Allah yang Tritunggal ini pula menciptakan keberagaman bukan untuk membangun rivalitas melainkan sinergi atau kerja sama. Tuhan memadukan unsur-unsur yang tampak paradoksal: terang dan gelap, siang dan malam, darat dan laut. Unsur-unsur itu tidak saling meniadakan, melainkan berkolaborasi untuk menghadirkan keindahan dan keteraturan. Demikian pula hidup kita. Tahun 2026 akan menjadi tahun sukacita dan damai sejahtera bila kita mampu memadukan perbedaan, ketegangan, dan paradoks hidup dalam bingkai iman dan kasih.

Pertanyaan bagi kita, apa yang dapat kita pelajari dari Filipi 4:1-9 dalam menjalani, mengisi dan menjadikan anugerah tahun baru 2026 menjadi ruang sukacita dan damai sejahtera bagi kehidupan pribadi, keluarga maupun bangsa dan Gereja? Tema utama surat Filipi adalah sukacita. Berkali-kali Paulus menyerukan agar jemaat bersukacita dan hidup dalam syukur. Namun ironisnya, di tengah seruan sukacita itu, ada konflik serius di dalam jemaat Filipi: pertikaian antara Euodia dan Sintikhe, dua pemimpin perempuan yang berpengaruh.
Konflik ini bukan persoalan sepele. Ia mengganggu pertumbuhan jemaat dan merusak kesaksian bersama. Paulus dengan jujur dan pastoral menegur keduanya: “Hendaklah kamu sehati sepikir dalam Tuhan” (ay. 2). Bahkan Paulus meminta seorang pemimpin jemaat, yang disebutnya Sunsugos, untuk menjadi mediator.
Paulus sadar bahwa friksi, rivalitas, dan pembentukan faksi, bila dibiarkan, akan menghancurkan komunitas. Pesan ini sangat relevan dengan konteks Indonesia hari-hari ini. Kita menyaksikan polarisasi sosial, ketegangan politik pasca-pemilu, konflik identitas, serta mudahnya masyarakat terbelah oleh perbedaan pandangan, suku, agama, dan kepentingan.
Firman Tuhan menegaskan bahwa sukacita dan damai sejahtera tidak mungkin tumbuh di tanah yang dipenuhi kebencian dan rivalitas.
Paulus mendorong jemaat Filipi—dan juga kita—untuk menumbuhkan semangat Nekaf Mese Ansaok Mese melalui tiga matra kehidupan.
a. Matra Individual: Mengelola Pikiran dan Prasangka
Paulus berkata, “Damai sejahtera Allah… akan memelihara hati dan pikiranmu” (ay. 7), lalu menambahkan nasihat terkenal dalam ayat 8: pikirkanlah apa yang benar, mulia, adil, suci, manis, dan patut dipuji.

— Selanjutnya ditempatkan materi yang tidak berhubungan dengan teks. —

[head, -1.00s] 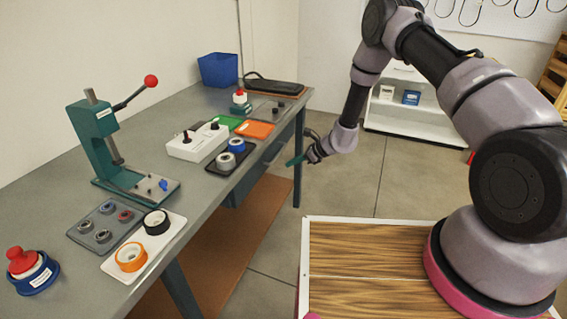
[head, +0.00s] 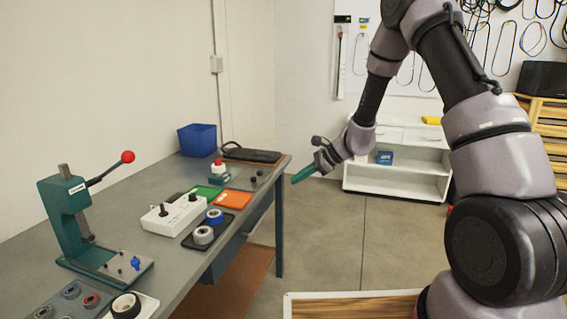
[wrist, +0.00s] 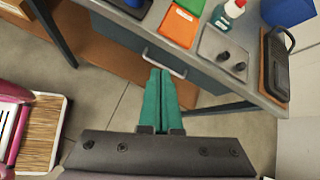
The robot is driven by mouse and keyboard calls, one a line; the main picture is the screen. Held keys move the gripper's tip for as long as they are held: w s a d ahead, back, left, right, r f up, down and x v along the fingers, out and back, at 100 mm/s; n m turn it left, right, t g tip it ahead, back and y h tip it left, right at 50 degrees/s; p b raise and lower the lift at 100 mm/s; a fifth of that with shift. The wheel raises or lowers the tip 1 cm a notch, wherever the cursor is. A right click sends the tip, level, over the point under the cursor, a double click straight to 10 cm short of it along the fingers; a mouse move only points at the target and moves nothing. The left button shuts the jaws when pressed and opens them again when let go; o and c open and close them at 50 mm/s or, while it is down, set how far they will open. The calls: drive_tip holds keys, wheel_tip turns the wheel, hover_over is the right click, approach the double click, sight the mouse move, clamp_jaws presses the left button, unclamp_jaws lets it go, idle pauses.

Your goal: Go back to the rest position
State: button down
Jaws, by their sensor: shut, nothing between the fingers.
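My gripper (head: 303,174) has teal fingers. In the head view it is in the air just right of the workbench's far end, pointing left and slightly down. In the wrist view its two fingers (wrist: 161,100) lie side by side, closed, with nothing between them. Below them are the floor and the bench's front with a drawer handle (wrist: 165,60). My gripper is apart from the bench and everything on it.
A white shelf unit (head: 395,185) stands behind. The floor (head: 335,235) between is clear.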

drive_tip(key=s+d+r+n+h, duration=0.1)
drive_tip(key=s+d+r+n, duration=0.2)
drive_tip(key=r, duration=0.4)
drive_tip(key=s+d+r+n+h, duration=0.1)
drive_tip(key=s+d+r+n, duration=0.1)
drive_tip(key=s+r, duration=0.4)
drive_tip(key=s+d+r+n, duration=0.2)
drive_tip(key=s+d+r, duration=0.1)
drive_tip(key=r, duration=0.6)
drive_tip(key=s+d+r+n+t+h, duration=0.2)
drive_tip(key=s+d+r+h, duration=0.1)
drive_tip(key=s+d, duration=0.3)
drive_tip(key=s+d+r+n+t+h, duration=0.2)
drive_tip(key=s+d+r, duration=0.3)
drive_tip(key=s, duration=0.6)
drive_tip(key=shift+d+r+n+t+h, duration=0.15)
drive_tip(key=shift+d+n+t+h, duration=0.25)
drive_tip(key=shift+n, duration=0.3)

Ini panggilan untuk membersihkan batin dari prasangka buruk. Dalam konteks masyarakat Indonesia yang dibanjiri media sosial, hoaks, dan gosip, nasihat ini sangat relevan. Jangan mudah mempercayai kabar burung. Jika ada hal yang mencurigakan, bangunlah komunikasi personal untuk mengetahui keadaan sebenarnya. Mintalah klarifikasi, bukan menyebarkan kecurigaan. Sukacita dan damai sejahtera lahir dari pikiran yang dilatih untuk berprasangka positif, bukan dari kecurigaan yang dipelihara.
b. Matra Sosial: Relasi Kerja dan Karya Kolektif
Dalam ayat 9, Paulus meminta jemaat meneladani apa yang telah mereka lihat dan dengar darinya. Paulus sendiri memberi teladan dalam membangun relasi kerja yang sehat. Ketika muncul gosip tentang Apolos seolah-olah menjadi pesaingnya, Paulus tidak terjebak dalam kecemburuan. Keberanian Paulus untuk tidak percaya pada gosip bahwa Apolos menyaingi dia melahirkan sebuah statement Iman yang banyak dikutip sampai hari ini. Paulus menanam, Apolos menyiram, Tuhan memberi pertumbuhan.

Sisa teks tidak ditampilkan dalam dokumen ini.